(Raw data)

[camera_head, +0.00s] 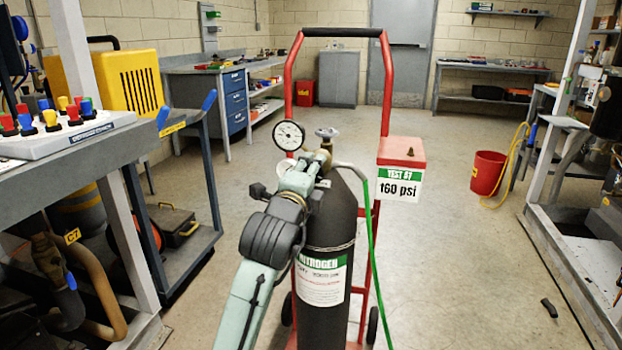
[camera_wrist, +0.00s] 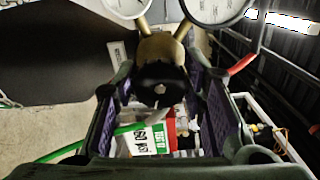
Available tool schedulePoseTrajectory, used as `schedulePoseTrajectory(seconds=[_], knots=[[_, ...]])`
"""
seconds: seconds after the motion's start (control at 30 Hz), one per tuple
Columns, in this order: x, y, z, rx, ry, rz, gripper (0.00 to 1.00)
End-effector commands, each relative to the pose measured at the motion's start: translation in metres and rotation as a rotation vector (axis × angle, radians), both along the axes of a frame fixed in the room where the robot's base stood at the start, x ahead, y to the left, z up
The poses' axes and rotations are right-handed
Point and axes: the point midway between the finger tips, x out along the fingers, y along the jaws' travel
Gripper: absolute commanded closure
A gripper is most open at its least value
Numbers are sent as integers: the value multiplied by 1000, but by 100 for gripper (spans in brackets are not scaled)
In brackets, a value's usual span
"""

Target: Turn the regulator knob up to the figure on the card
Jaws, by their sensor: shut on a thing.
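My gripper (camera_head: 300,178) reaches up to the brass regulator (camera_head: 326,150) on the black nitrogen cylinder (camera_head: 332,225). In the wrist view my gripper (camera_wrist: 160,98) has its purple-lined fingers on either side of the dark regulator knob (camera_wrist: 158,84), shut on it. The head view hides the knob behind my gripper. A white round gauge (camera_head: 289,135) faces the head camera; its figures are too small to read. A second gauge is partly hidden below it. The card (camera_head: 400,186) reads 160 psi and hangs from a red-topped box; it shows upside down in the wrist view (camera_wrist: 146,141).
The cylinder stands on a red hand cart (camera_head: 385,90). A green hose (camera_head: 371,250) runs down its right side. A bench with coloured knobs (camera_head: 60,130) is at left, a rack frame (camera_head: 570,220) at right. A red bucket (camera_head: 487,173) stands on open floor.

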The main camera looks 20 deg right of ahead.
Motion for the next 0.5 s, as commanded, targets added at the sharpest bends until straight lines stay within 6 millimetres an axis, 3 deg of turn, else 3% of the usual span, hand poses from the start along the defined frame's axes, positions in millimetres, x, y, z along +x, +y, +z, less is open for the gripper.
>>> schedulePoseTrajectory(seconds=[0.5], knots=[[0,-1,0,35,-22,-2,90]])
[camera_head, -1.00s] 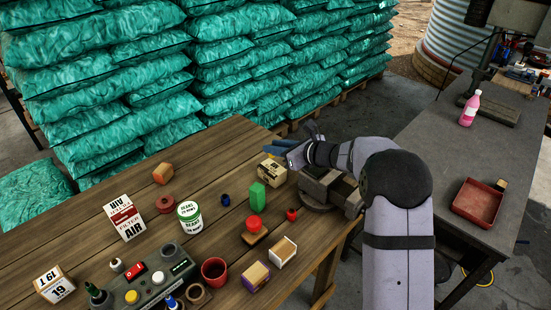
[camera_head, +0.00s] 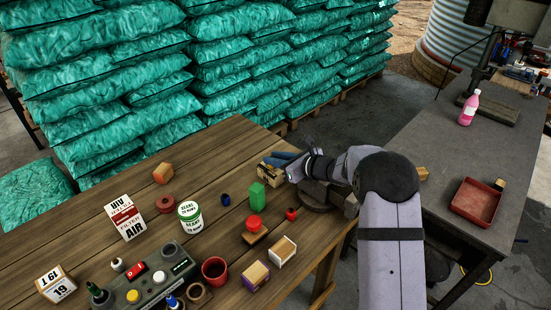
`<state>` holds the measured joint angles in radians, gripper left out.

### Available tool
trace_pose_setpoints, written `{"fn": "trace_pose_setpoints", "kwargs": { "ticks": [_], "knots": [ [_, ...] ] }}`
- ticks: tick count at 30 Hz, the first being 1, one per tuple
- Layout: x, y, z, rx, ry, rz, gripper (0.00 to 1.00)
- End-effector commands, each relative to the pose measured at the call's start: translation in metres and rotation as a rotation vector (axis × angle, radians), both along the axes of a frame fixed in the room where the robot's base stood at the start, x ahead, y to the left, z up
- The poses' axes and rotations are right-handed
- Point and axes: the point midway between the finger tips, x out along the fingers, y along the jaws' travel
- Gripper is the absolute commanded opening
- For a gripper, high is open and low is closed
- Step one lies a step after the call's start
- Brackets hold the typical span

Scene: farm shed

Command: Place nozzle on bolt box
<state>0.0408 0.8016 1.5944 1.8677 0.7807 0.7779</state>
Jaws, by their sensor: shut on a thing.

(Written request) Repeat the full listing above exactly, with no pictures in the copy.

(Output of the task)
[camera_head, +0.00s] 
[camera_wrist, +0.00s] 
Available tool schedulePoseTrajectory, used as `schedulePoseTrajectory(seconds=[_], knots=[[_, ...]])`
"""
seconds: seconds after the motion's start (control at 30 Hz), one per tuple
Columns, in this order: x, y, z, rx, ry, rz, gripper (0.00 to 1.00)
End-effector commands, each relative to the pose measured at the motion's start: translation in metres and rotation as a rotation vector (axis × angle, radians), both along the axes of a frame fixed in the room where the robot's base stood at the start, x ahead, y to the left, z up
The poses' axes and rotations are right-handed
Point and axes: the point midway between the finger tips, x out along the fingers, y along the jaws' travel
Gripper: absolute commanded closure
A gripper is most open at its least value
Numbers are sent as integers: the value multiplied by 1000, but by 100 for gripper (spans in brackets are not scaled)
In brackets, a value's usual span
"""

Target: Turn the regulator knob up to the figure on the card
Jaws, by their sensor: shut on a thing.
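My gripper (camera_head: 300,178) reaches up to the brass regulator (camera_head: 326,150) on the black nitrogen cylinder (camera_head: 332,225). In the wrist view my gripper (camera_wrist: 160,98) has its purple-lined fingers on either side of the dark regulator knob (camera_wrist: 158,84), shut on it. The head view hides the knob behind my gripper. A white round gauge (camera_head: 289,135) faces the head camera; its figures are too small to read. A second gauge is partly hidden below it. The card (camera_head: 400,186) reads 160 psi and hangs from a red-topped box; it shows upside down in the wrist view (camera_wrist: 146,141).
The cylinder stands on a red hand cart (camera_head: 385,90). A green hose (camera_head: 371,250) runs down its right side. A bench with coloured knobs (camera_head: 60,130) is at left, a rack frame (camera_head: 570,220) at right. A red bucket (camera_head: 487,173) stands on open floor.

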The main camera looks 20 deg right of ahead.
Motion for the next 0.5 s, as commanded, targets added at the sharpest bends until straight lines stay within 6 millimetres an axis, 3 deg of turn, else 3% of the usual span, hand poses from the start along the defined frame's axes, positions in millimetres, x, y, z along +x, +y, +z, less is open for the gripper.
>>> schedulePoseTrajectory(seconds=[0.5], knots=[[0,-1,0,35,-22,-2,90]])
[camera_head, -1.00s] 
[camera_head, +0.00s] 
`<state>` holds the measured joint angles in radians, gripper left out.

### Available tool
trace_pose_setpoints, written `{"fn": "trace_pose_setpoints", "kwargs": { "ticks": [_], "knots": [ [_, ...] ] }}`
- ticks: tick count at 30 Hz, the first being 1, one per tuple
- Layout: x, y, z, rx, ry, rz, gripper (0.00 to 1.00)
- End-effector commands, each relative to the pose measured at the call's start: translation in metres and rotation as a rotation vector (axis × angle, radians), both along the axes of a frame fixed in the room where the robot's base stood at the start, x ahead, y to the left, z up
- The poses' axes and rotations are right-handed
- Point and axes: the point midway between the finger tips, x out along the fingers, y along the jaws' travel
- Gripper is the absolute commanded opening
- For a gripper, high is open and low is closed
- Step one lies a step after the call's start
- Brackets hold the typical span

Scene: farm shed

Command: Place nozzle on bolt box
<state>0.0408 0.8016 1.5944 1.8677 0.7807 0.7779</state>
Jaws, by their sensor: shut on a thing.

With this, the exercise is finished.